Communal hostilities broke out in West Darfur among other places in 1998 and 1999 when Arab nomads began moving south with their flocks earlier than usual.7 During the 1998 clashes, more than sixty Masalit villages were burned, one Arab village was burned, approximately sixty-nine Masalit and eleven Arabs were killed, and more than 5,000 Masalit were displaced, most fleeing either into Geneina town or to Chad. Despite an agreement for compensation for both sides negotiated by local tribal leaders,8 clashes resumed in 1999 when nomadic herdsmen again moved south earlier than usual.

These 1999 clashes were even bloodier, with more than 125 Masalit villages partially or totally burned or evacuated and many hundred people killed, including a number of Arab tribal chiefs. The government brought in military forces in an attempt to quell the violence and appointed a military man responsible for security overall, with the power to overrule even the West Darfur state governor. A reconciliation conference held in 1999 agreed on compensation for Masalit and Arab losses.9 Many Masalit intellectuals and notables were arrested, imprisoned, and tortured in the towns as government-supported Arab militias began to attack Masalit villages; a number of Arab chiefs and civilians were also killed in these clashes. The barometer of violence crept steadily upward.

[1] The terms “African” and “Arab” have been used to describe the conflict in Darfur yet fail to capture the ethnically diverse society of Darfur and the nuanced relationships among ethnic groups.  Especially since the beginning of the conflict in 2003, members of the Zaghawa, Fur, and Masalit communities have used these terms to describe the growing racial and ethnic polarization in Darfur, perceived to result from discrimination and bias emanating from the central government. 

In this report, Human Rights Watch uses the term “African” mainly to describe the Zaghawa, Fur, and Masalit, the principal victims of the government’s military campaign against the rebel insurgency in Darfur in 2003-2004.  The term “Arab” is used to describe the Arabized, Arabic-speaking groups of nomadic and semi-nomadic people who have been recruited and deployed as Janjaweed militia.  The use of these terms is not intended to gloss over the complexity of the ethnic picture in Darfur. Many of the smaller African and Arab ethnic groups are not direct participants in the conflict.
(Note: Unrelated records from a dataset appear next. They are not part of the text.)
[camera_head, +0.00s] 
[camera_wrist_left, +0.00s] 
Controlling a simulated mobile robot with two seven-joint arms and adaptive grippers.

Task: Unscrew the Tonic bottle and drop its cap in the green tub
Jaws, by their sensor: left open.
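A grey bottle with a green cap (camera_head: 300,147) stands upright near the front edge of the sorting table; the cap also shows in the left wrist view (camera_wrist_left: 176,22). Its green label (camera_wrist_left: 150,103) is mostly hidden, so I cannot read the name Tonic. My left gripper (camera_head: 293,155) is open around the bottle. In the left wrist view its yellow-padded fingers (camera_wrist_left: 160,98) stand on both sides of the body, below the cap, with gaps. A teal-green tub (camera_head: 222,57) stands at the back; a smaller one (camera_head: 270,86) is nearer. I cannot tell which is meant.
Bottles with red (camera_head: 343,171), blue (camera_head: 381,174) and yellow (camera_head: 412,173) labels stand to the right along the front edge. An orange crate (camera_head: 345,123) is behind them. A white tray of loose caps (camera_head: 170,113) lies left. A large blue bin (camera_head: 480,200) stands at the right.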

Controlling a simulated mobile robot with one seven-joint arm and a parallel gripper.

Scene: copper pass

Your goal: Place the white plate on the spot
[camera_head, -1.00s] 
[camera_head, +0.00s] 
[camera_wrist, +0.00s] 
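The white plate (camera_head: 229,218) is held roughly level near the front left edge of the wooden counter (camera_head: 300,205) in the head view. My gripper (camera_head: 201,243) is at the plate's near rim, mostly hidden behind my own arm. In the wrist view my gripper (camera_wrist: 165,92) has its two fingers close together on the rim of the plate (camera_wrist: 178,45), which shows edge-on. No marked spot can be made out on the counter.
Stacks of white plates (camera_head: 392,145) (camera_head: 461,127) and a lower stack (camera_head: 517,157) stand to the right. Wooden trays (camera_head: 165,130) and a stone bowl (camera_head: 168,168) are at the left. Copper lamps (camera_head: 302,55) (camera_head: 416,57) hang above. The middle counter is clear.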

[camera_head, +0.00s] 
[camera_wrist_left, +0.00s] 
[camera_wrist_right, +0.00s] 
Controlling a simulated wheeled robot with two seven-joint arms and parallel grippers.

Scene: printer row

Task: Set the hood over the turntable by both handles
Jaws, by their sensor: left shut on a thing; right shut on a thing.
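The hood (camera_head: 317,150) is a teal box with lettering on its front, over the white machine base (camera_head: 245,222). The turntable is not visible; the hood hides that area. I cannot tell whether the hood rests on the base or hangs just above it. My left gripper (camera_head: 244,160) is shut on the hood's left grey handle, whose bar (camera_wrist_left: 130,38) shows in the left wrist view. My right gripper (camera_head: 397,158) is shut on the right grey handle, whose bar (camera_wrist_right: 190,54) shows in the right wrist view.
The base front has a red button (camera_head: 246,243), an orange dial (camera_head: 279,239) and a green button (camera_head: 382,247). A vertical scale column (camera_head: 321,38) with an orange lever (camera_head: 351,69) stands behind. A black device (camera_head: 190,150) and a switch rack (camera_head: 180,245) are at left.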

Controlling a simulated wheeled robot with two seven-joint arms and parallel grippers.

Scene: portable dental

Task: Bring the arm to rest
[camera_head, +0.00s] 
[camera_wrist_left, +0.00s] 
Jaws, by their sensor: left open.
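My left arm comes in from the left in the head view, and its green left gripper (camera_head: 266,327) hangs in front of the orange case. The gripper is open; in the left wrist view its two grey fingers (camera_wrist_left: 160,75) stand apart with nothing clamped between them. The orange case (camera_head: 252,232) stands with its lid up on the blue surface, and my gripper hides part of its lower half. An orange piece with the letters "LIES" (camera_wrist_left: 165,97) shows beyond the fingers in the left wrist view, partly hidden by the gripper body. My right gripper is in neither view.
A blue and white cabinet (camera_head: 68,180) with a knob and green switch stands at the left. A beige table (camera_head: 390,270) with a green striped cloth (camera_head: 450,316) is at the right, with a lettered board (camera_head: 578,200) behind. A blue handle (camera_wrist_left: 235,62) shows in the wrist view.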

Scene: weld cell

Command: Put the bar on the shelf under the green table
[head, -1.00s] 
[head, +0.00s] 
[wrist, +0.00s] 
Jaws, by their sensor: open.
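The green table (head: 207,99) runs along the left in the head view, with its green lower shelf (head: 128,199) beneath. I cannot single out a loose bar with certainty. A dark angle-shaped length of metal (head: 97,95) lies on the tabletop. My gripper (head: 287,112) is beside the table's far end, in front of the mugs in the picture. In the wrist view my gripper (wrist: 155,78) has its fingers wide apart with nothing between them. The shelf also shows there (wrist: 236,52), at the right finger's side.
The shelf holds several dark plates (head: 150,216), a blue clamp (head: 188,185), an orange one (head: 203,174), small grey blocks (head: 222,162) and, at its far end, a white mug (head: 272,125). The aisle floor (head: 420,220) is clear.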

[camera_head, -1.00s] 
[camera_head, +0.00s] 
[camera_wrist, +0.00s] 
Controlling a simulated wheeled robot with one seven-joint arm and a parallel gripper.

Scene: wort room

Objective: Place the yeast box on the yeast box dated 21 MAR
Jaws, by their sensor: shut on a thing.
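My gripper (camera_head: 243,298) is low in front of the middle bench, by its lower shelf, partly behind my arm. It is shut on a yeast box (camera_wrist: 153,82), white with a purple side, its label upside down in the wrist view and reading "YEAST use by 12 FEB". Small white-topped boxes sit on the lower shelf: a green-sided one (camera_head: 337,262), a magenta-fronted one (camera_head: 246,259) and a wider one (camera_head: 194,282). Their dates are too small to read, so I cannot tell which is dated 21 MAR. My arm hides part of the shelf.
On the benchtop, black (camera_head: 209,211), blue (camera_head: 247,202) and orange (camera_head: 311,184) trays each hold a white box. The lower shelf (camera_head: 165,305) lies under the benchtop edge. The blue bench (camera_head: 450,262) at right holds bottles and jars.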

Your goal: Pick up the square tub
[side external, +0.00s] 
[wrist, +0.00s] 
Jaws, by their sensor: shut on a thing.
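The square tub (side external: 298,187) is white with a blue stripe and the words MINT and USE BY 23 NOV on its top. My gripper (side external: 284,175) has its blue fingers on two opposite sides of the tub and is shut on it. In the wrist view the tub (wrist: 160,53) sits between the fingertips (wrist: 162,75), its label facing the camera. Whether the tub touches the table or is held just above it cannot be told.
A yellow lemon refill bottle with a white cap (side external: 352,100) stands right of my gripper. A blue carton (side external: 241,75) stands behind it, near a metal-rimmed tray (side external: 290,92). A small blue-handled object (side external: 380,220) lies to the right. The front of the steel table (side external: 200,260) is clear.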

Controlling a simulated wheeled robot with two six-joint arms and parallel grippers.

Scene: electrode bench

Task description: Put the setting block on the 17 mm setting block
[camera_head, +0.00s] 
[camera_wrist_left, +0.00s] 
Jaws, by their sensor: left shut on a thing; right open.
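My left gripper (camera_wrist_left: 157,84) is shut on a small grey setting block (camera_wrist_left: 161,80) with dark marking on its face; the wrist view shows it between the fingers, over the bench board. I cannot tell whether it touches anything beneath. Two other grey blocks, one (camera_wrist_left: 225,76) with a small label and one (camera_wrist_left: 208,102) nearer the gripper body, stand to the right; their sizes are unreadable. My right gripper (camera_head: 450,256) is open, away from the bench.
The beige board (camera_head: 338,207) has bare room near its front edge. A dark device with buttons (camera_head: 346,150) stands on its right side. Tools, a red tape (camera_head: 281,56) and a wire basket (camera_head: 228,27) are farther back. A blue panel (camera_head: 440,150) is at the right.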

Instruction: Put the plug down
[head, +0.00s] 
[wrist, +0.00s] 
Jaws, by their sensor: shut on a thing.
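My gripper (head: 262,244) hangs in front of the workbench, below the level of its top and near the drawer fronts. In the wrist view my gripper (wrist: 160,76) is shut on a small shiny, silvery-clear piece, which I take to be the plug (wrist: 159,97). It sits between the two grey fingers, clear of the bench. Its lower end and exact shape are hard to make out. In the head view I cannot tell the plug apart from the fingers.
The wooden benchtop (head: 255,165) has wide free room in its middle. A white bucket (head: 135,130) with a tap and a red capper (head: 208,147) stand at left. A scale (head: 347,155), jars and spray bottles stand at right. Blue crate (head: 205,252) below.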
See Appendix A for a summary of the only ethnic census in Sudan, taken in 1956.

[2] See Appendix B for a geographical breakdown of the population of West Darfur in 1999.

[3] Dar roughly corresponds to homeland or home territory.

[4] This report focuses on the recent conflict and abuses in the Masalit area of West Darfur. For further background on the conflict in the Darfur region, including North and South Darfur, see Human Rights Watch, Darfur in Flames: Atrocities in Western Sudan, Vol. 16, No.5 (A), April 2004.

[5] The largest African ethnic group in Darfur is the Fur, while the Masalit and Zaghawa are among the largest. 

[6] See Dawud Ibrahim Salih, Muhammad Adam Yahya, Abdul Hafiz Omar Sharief and Osman Abbakorah, Representatives of The Massaleit Community in Exile, “The Hidden Slaughter and Ethnic Cleansing in Western Sudan.” Cairo, Egypt, April 8, 1999, (accessed April 29, 2004).

[7] In January 1999, during a confrontation over animals trampling crops, angry Masalit farmers shot at Masalit and Arab tribal heads who came to restore calm, killing an Arab chief. The Sudanese government claimed that the Masalit were a fifth column of the Sudan People’s Liberation Army (SPLA, southern-based African rebels), and sealed off Dar Masalit. Reportedly the Arab militias then killed more than 1,000 Masalit. The government set up special courts to try leaders of the clashes, sentencing fourteen people to death, and sponsored a tribal reconciliation conference. It concluded that 292 Masalit and seven Arabs were dead; 2,673 houses burned down; and large numbers of livestock looted, with the Masalit suffering most. The Arab tribes refused to pay compensation. About 29,500 fearful Masalit refugees remained in Chad, where the Arab militias reportedly came to kill eighty Masalit refugees in mid-1999. See Human Rights Watch, “Sudan,” Chapter from World Report 2000 (Events of 1999) (New York: Human Rights Watch, 2000).

[8] The 1998 agreement included blood payments of 70 million Sudanese pounds and 9 million Sudanese pounds from the respective Arab and Masalit communities. Unpublished report on file with Human Rights Watch.

[9] This agreement provided that nomadic tribes would not commence movement southward until February 28 of each year, that everyone would be allowed access to water sources, and that state authorities would provide security and obtain resources for longer term development of water projects. Ibid.